* [EXERCISE REQUIREMENTS]: The material below contains a line with "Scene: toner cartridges" and a line with "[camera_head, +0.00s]". Copy exactly those two lines and all lines between them.

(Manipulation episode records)
=-=-=-=-=
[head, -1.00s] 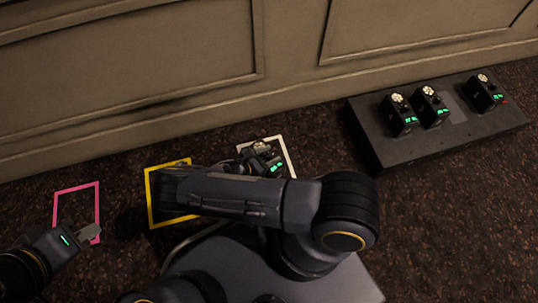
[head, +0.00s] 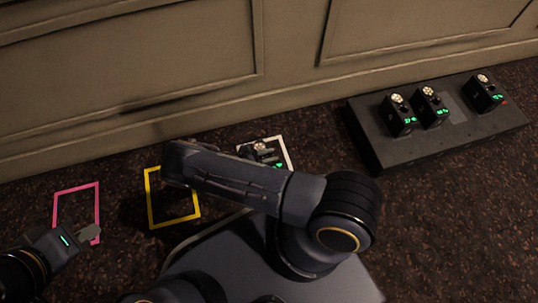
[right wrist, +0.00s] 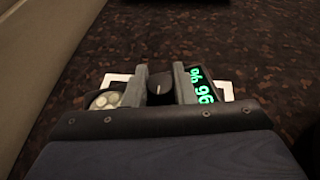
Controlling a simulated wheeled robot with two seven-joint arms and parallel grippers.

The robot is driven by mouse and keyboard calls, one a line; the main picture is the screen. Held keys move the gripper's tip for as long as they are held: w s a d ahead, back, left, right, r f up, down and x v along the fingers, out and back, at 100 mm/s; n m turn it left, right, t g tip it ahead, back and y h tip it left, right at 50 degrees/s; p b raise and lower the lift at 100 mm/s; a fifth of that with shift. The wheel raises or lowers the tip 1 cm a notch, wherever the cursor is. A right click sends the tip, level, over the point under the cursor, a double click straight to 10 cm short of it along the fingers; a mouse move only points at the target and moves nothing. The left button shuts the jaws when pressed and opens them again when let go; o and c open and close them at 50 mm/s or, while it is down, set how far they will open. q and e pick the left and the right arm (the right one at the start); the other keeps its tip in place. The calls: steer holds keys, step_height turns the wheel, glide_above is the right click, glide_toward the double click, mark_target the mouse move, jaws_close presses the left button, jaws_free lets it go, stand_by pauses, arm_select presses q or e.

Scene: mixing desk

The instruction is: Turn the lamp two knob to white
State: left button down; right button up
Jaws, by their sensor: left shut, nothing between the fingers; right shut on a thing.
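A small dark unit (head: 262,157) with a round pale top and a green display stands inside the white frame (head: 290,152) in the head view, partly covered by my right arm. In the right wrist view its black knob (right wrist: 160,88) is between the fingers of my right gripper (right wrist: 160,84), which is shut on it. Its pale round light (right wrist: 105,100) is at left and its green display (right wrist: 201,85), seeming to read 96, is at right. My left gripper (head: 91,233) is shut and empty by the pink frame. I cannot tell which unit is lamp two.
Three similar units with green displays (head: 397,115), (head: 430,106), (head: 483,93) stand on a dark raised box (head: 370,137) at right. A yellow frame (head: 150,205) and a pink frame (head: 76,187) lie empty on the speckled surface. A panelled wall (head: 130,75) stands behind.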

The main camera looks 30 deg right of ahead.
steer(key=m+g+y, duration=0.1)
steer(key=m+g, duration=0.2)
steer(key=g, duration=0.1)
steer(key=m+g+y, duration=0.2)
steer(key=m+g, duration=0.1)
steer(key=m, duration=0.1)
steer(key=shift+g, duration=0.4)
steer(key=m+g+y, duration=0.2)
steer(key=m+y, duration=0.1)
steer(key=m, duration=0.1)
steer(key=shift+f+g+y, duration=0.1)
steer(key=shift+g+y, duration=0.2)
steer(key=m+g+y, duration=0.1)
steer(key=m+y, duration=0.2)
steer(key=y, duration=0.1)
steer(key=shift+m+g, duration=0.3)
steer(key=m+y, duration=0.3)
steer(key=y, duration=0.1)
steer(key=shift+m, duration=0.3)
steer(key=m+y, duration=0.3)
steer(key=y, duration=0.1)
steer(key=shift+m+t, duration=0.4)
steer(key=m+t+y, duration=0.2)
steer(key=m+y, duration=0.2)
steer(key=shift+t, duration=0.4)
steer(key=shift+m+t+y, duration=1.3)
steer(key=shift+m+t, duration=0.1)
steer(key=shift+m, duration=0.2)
=-=-=-=-=
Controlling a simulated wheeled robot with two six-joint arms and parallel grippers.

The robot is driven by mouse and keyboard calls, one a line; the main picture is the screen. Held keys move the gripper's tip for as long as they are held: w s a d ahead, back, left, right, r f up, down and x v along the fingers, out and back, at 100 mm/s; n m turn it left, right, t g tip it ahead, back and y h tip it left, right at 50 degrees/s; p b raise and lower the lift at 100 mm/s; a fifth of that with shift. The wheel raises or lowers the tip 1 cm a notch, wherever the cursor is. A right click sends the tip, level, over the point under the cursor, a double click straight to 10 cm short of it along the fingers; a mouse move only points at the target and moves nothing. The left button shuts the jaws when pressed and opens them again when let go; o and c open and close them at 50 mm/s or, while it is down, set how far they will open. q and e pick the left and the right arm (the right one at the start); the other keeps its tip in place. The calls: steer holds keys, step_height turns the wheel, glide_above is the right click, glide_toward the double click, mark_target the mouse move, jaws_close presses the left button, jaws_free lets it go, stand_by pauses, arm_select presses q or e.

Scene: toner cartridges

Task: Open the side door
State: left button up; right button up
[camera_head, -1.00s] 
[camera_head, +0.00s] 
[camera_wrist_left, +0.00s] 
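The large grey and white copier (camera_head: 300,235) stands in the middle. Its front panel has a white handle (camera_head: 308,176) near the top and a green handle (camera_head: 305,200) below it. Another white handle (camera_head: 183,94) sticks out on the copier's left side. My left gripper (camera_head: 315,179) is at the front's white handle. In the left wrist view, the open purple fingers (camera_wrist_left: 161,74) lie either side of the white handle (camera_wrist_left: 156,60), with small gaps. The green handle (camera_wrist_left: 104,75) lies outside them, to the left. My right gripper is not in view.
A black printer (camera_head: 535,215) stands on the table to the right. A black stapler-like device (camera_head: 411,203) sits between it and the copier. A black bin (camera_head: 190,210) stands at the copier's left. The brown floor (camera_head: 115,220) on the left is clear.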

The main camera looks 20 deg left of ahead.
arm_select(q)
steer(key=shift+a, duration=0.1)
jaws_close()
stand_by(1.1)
=-=-=-=-=
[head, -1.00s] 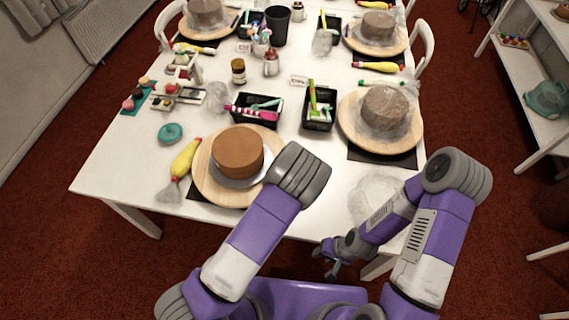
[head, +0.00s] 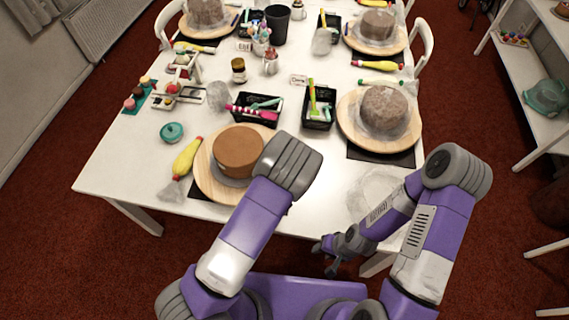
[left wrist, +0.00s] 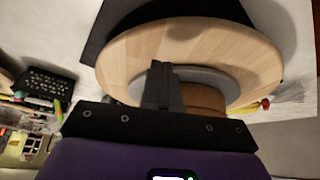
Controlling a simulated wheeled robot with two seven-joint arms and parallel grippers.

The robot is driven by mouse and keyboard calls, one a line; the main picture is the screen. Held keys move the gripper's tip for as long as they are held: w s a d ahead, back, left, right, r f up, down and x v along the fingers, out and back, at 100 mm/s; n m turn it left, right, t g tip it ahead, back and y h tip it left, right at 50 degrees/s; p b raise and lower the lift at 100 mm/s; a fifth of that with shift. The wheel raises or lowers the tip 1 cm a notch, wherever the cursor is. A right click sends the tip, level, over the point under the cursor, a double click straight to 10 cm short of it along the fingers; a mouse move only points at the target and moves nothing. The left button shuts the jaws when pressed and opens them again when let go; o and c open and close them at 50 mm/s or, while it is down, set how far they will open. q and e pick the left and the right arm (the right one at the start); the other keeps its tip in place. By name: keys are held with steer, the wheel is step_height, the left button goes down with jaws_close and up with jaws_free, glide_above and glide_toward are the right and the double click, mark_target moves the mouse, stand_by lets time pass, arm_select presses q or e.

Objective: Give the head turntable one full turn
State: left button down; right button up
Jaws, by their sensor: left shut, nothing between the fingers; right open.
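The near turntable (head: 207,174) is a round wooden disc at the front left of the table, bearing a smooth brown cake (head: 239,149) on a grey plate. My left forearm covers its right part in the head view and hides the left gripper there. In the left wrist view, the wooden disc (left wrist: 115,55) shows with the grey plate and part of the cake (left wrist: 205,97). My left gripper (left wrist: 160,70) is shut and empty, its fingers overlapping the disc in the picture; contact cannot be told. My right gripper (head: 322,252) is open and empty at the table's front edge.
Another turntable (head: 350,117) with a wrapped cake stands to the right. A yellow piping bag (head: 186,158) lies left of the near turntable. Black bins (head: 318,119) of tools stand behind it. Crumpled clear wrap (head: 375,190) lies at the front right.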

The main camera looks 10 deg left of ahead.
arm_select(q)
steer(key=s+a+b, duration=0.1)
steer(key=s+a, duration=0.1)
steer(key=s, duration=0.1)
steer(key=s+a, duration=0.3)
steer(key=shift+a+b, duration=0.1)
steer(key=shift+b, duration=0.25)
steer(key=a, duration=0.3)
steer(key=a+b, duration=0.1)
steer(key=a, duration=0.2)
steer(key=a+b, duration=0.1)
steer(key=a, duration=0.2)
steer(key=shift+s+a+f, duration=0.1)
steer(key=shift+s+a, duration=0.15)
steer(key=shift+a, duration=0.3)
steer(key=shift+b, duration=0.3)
=-=-=-=-=
* [SOLUTION]:
Scene: toner cartridges

Task: Open the side door
State: left button up; right button up
[camera_head, -1.00s] 
[camera_head, +0.00s] 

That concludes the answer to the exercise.